● Task goal
Copy all of the material word for word, except for the pictures.
[START OF Data block]
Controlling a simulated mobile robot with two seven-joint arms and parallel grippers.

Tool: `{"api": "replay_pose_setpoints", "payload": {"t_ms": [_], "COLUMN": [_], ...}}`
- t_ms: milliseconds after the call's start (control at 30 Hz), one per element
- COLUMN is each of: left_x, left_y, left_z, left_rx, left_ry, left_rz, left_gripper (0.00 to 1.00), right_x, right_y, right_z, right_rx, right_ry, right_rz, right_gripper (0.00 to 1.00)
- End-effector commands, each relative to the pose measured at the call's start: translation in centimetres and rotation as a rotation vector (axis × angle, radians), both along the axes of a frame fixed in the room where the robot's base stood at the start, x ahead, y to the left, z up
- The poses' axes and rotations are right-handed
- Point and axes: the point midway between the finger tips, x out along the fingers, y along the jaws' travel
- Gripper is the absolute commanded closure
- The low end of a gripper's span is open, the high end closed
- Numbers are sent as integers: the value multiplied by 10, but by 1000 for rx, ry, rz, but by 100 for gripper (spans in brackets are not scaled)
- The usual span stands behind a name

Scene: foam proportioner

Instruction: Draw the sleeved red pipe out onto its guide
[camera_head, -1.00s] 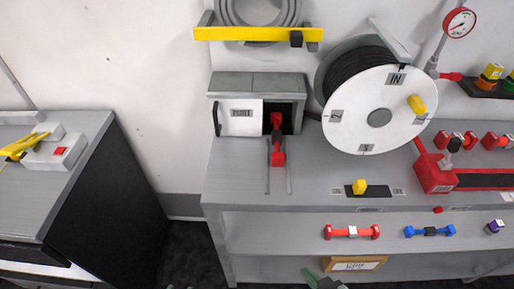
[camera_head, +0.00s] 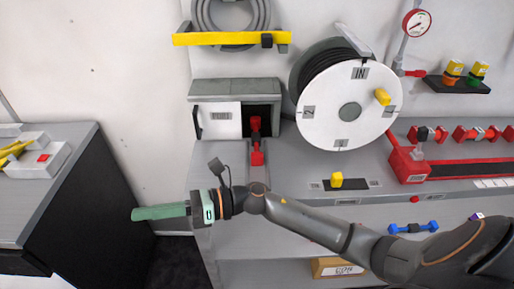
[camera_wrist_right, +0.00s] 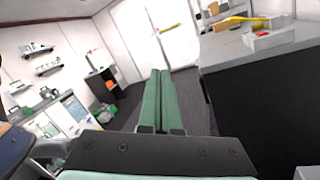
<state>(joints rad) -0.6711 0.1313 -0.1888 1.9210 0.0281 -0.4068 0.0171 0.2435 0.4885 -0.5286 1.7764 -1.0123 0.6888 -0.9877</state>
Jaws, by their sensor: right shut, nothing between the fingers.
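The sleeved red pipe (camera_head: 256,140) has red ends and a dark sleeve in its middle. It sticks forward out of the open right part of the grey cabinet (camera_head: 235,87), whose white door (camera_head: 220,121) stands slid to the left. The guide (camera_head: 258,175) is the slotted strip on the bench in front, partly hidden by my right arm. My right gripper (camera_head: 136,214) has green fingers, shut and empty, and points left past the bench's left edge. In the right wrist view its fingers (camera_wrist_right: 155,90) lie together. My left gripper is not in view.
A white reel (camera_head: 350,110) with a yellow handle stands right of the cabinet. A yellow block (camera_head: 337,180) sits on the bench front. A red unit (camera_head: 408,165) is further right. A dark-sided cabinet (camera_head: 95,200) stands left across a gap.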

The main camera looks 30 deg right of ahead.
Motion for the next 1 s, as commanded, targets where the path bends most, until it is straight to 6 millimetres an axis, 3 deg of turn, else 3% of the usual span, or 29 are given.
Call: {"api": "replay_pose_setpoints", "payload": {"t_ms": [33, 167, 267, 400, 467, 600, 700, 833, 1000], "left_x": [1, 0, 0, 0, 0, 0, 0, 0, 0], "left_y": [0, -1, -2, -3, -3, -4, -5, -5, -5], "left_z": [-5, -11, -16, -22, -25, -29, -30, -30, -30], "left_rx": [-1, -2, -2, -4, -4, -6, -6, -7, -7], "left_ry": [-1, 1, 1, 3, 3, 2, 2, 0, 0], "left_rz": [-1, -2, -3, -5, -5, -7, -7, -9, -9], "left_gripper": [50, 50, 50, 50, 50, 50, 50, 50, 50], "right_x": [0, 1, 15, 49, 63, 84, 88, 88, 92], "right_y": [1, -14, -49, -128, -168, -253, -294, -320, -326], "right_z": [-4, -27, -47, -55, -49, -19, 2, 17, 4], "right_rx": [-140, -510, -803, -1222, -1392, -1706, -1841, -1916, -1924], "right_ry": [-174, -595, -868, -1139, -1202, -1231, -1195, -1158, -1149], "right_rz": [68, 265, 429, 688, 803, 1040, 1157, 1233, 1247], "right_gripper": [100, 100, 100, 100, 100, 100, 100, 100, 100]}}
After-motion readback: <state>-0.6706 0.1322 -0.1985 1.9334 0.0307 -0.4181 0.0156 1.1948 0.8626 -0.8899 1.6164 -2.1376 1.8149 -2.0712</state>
[END OF Data block]
● Answer in full
Controlling a simulated mobile robot with two seven-joint arms and parallel grippers.

Tool: `{"api": "replay_pose_setpoints", "payload": {"t_ms": [_], "COLUMN": [_], ...}}`
- t_ms: milliseconds after the call's start (control at 30 Hz), one per element
- COLUMN is each of: left_x, left_y, left_z, left_rx, left_ry, left_rz, left_gripper (0.00 to 1.00), right_x, right_y, right_z, right_rx, right_ry, right_rz, right_gripper (0.00 to 1.00)
- End-effector commands, each relative to the pose measured at the call's start: translation in centimetres and rotation as a rotation vector (axis × angle, radians), both along the axes of a frame fixed in the room where the robot's base stood at the start, x ahead, y to the left, z up
- The poses' axes and rotations are right-handed
- Point and axes: the point midway between the finger tips, x out along the fingers, y along the jaws' travel
- Gripper is the absolute commanded closure
- The low end of a gripper's span is open, the high end closed
- Numbers are sent as integers: the value multiplied by 10, but by 1000 for rx, ry, rz, but by 100 for gripper (spans in brackets are not scaled)
- The usual span stands behind a name

Scene: foam proportioner

Instruction: Draw the sleeved red pipe out onto its guide
[camera_head, -1.00s] 
[camera_head, +0.00s] 
[camera_wrist_right, +0.00s] 
<state>(joints rad) -0.6711 0.1313 -0.1888 1.9210 0.0281 -0.4068 0.0171 0.2435 0.4885 -0.5286 1.7764 -1.0123 0.6888 -0.9877</state>
Jaws, by their sensor: right shut, nothing between the fingers.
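The sleeved red pipe (camera_head: 256,140) has red ends and a dark sleeve in its middle. It sticks forward out of the open right part of the grey cabinet (camera_head: 235,87), whose white door (camera_head: 220,121) stands slid to the left. The guide (camera_head: 258,175) is the slotted strip on the bench in front, partly hidden by my right arm. My right gripper (camera_head: 136,214) has green fingers, shut and empty, and points left past the bench's left edge. In the right wrist view its fingers (camera_wrist_right: 155,90) lie together. My left gripper is not in view.
A white reel (camera_head: 350,110) with a yellow handle stands right of the cabinet. A yellow block (camera_head: 337,180) sits on the bench front. A red unit (camera_head: 408,165) is further right. A dark-sided cabinet (camera_head: 95,200) stands left across a gap.

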The main camera looks 30 deg right of ahead.
Motion for the next 1 s, as commanded, targets where the path bends most, until it is straight to 6 millimetres an axis, 3 deg of turn, else 3% of the usual span, or 29 are given.
Call: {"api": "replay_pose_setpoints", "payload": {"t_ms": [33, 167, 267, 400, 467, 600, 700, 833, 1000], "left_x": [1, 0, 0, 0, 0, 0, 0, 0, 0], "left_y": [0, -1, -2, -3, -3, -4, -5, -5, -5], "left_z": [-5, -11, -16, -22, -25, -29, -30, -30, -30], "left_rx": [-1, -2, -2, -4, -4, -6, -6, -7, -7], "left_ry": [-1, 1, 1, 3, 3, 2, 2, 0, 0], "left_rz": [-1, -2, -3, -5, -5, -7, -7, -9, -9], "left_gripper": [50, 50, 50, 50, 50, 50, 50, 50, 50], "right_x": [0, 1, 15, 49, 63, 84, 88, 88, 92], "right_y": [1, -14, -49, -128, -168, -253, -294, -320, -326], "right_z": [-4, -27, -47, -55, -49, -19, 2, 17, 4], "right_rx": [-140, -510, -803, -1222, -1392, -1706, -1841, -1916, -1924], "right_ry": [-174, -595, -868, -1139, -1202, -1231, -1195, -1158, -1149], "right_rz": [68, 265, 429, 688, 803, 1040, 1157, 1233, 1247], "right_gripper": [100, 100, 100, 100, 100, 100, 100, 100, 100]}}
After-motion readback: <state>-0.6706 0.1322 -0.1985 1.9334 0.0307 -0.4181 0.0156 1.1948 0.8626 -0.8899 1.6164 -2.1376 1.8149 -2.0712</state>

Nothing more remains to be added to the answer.